I don't want to sound like a broken record here, but why is it that a woman will forgive homicidal behavior in a horse, yet be highly critical of a man for leaving the toilet seat up?  But I was in Raging Hormone Courting Mode, meaning I would have wrestled a giant snake to impress my wife-to-be, so I let her talk me into getting on this rental horse. It turned its head around and looked at me with one of those horse eyeballs the size of a mature grapefruit, and I knew instantly what it was thinking.  It was thinking: "Hey! It's Hopalong Dork!"

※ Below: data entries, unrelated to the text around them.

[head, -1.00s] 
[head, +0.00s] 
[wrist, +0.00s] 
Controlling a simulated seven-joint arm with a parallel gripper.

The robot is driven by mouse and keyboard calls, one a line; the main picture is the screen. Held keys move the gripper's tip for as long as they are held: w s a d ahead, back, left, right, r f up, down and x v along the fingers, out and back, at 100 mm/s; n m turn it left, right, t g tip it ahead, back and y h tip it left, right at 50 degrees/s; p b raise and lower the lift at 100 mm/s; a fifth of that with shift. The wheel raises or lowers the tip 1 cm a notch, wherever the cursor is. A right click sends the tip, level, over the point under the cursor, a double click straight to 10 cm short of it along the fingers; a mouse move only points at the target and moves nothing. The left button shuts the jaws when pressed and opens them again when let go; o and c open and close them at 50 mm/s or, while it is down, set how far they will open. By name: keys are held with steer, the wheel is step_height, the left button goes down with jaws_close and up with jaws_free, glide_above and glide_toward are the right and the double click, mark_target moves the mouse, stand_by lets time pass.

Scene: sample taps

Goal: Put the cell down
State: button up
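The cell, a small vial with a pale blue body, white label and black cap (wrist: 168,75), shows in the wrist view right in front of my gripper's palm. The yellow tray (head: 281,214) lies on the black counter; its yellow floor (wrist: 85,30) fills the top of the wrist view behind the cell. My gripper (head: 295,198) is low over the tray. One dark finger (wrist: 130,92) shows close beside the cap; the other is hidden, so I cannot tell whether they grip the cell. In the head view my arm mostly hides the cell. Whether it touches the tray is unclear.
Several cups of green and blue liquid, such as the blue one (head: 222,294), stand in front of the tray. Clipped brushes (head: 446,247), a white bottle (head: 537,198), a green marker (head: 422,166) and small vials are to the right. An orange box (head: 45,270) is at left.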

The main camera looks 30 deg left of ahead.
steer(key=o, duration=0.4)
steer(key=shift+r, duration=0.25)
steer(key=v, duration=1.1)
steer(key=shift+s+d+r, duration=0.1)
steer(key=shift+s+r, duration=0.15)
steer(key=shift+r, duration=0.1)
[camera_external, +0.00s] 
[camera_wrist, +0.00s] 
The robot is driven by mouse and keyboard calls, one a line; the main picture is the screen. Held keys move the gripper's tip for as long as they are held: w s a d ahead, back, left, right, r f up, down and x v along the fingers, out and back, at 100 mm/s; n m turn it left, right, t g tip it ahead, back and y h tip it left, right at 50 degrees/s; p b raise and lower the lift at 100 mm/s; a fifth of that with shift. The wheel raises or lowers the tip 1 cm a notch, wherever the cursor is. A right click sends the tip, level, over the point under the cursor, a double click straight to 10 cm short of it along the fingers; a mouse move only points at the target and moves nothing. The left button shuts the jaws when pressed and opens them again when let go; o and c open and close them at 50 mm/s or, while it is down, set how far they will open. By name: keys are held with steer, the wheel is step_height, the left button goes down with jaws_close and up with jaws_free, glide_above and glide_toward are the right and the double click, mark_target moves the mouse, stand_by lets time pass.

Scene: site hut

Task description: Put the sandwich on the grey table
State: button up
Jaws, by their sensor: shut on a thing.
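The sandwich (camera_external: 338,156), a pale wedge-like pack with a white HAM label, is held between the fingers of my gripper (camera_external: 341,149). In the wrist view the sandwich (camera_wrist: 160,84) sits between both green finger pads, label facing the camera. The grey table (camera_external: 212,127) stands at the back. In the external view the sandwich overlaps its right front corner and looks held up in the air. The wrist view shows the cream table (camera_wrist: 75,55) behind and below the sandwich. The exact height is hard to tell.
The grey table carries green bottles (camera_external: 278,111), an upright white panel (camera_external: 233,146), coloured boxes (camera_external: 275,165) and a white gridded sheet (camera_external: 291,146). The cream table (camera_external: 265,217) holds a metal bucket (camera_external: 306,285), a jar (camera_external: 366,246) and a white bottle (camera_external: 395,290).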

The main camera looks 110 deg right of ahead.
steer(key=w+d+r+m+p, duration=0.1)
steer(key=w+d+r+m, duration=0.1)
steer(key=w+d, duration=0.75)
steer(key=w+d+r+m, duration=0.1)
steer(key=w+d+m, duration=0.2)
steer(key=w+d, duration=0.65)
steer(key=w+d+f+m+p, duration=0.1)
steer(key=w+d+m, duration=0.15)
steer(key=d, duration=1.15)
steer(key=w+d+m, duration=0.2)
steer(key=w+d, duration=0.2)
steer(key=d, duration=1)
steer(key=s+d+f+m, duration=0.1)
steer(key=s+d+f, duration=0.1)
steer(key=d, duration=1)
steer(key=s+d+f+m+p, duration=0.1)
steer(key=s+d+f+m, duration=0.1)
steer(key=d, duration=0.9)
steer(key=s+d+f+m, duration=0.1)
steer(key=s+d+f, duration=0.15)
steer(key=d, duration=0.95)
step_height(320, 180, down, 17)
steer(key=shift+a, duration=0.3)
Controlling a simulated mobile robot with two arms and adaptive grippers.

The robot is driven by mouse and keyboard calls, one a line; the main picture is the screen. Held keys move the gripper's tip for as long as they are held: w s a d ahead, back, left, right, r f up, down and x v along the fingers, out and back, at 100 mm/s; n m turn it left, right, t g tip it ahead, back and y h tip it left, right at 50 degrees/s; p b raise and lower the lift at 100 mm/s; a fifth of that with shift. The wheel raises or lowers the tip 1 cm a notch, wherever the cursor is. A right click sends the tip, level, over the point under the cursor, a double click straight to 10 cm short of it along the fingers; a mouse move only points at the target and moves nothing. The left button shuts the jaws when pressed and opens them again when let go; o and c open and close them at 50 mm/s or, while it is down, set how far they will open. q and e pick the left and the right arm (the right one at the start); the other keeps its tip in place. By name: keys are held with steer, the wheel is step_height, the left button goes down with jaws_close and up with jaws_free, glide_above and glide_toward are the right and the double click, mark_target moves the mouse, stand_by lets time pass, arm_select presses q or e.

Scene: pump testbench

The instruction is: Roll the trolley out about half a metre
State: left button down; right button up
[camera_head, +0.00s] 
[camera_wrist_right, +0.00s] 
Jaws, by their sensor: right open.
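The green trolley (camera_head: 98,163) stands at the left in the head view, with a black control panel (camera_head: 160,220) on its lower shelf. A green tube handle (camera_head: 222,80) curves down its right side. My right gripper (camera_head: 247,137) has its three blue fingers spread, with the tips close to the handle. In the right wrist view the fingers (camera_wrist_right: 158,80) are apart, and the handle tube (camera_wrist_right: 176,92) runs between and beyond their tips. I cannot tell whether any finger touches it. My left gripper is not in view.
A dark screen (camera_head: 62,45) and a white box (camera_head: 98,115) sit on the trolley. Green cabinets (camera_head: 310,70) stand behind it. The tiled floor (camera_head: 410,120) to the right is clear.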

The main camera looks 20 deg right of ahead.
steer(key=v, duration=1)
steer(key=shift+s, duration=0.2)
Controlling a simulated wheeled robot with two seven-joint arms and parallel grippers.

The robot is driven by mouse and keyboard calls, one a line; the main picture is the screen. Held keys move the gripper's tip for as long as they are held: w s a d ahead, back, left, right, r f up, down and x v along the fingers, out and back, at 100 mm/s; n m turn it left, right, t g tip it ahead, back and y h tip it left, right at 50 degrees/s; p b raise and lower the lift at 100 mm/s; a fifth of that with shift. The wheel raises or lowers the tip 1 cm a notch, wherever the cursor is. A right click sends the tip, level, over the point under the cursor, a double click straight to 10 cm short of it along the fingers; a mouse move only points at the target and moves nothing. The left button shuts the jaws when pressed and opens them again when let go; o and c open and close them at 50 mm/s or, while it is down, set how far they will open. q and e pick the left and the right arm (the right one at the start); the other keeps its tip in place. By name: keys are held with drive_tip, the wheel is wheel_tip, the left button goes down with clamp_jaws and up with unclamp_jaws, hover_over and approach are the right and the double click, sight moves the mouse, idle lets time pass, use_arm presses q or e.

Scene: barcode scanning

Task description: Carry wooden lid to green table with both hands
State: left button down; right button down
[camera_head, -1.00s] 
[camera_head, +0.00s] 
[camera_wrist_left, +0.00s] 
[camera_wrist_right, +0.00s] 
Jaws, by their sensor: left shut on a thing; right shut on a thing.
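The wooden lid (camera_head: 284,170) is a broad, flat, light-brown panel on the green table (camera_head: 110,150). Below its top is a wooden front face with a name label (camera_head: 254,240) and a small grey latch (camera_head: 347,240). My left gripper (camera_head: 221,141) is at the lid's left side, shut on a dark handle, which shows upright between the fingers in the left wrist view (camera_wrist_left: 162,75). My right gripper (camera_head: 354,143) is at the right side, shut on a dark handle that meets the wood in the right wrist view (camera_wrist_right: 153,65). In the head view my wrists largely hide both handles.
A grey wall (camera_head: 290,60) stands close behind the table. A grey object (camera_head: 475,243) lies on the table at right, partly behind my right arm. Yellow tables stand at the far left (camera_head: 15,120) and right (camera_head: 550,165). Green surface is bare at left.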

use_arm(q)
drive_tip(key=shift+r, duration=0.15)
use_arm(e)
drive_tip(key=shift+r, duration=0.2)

So while my wife's horse trotted briskly off into the scenery, looking for low branches to run under, my horse just stood there, eating and pooping, waiting for me to put one leg on the ground so it could suddenly take off and drag me to Oregon. So I sat very still, like one of those statue generals, only more rigid. I'd say we moved about 11 feet in two hours. Next time I am
definitely renting the snake.


Fortunately, my wife's horse was unable to kill her, and we got married and lived happily ever after, except that she keeps saying that she wants us to go riding again.  I don't know what to do. I think maybe tonight I'll fix her a candlelight dinner, give her some wine, and put on some soft, romantic music. Then, when the moment is just right, I will gently but firmly bite her upper arm.